Learn more about what you receive with purchase of this case.

United States v. Romeu

United States District Court, M.D. Pennsylvania

January 9, 2020

UNITED STATES OF AMERICA,
v.
ANGEL ROMEU, Defendant.

          MFMORANDUM OPINION

          Robert D. Mariani United States District Judge.

         I. Introduction and Procedural History

         Presently before the Court is Defendant Angel Romeu's "Motion to Dismiss the Indictment and Suppress Wire and Electronic Communication Disclosed in Violation of Title III" (Doc. 31).

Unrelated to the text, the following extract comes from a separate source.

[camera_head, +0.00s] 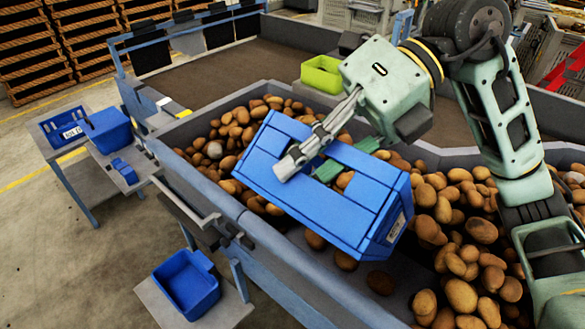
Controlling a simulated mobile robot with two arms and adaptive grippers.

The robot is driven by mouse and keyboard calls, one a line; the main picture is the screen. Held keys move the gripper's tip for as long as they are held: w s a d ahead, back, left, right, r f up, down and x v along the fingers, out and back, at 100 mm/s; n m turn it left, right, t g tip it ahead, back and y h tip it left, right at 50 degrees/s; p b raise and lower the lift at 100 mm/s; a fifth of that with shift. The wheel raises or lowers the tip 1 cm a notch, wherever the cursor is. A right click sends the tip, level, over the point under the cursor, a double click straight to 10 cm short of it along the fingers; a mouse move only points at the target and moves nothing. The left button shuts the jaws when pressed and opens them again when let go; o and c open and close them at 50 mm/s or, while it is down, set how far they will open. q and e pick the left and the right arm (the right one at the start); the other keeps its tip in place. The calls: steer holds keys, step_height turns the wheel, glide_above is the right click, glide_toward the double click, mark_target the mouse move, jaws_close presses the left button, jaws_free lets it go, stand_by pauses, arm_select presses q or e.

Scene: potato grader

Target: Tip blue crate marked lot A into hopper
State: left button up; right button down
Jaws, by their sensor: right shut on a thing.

         In 2016, Pennsylvania State Police were investigating a large-scale methamphetamine distribution organization that operated mainly within Schuylkill County, Pennsylvania. (Doc. 46, at 5). During that investigation, the investigators gathered intercepted communications pursuant to authorizations issued by the Honorable Correale Stevens, President Judge Emeritus of the Superior Court of Pennsylvania, on March 4 and 24, 2016, and April 5 and 6, 2016. (Docs. 32-1; 32-2; 32-4; 32-5). On April 4, 2016, the Honorable Jack A. Panella, Judge of the Superior Court of Pennsylvania, also issued an authorization. (Doc 32-3). The issued orders limited the interception authority to "gathering evidence of several offenses under the law of the Commonwealth of Pennsylvania -18 Pa. C.S. § 903 (conspiracy), 35 P.S. § 780-113(a)(3) (delivery and/or possession with intent to deliver a controlled substance), 18 Pa. C.S. § 911 (corrupt organization), and 18 Pa. C.S. § 5111 (Dealing in Proceeds of Unlawful Activity)." (Docs. 32-1; 32-2; 32-3; 324; 32-5).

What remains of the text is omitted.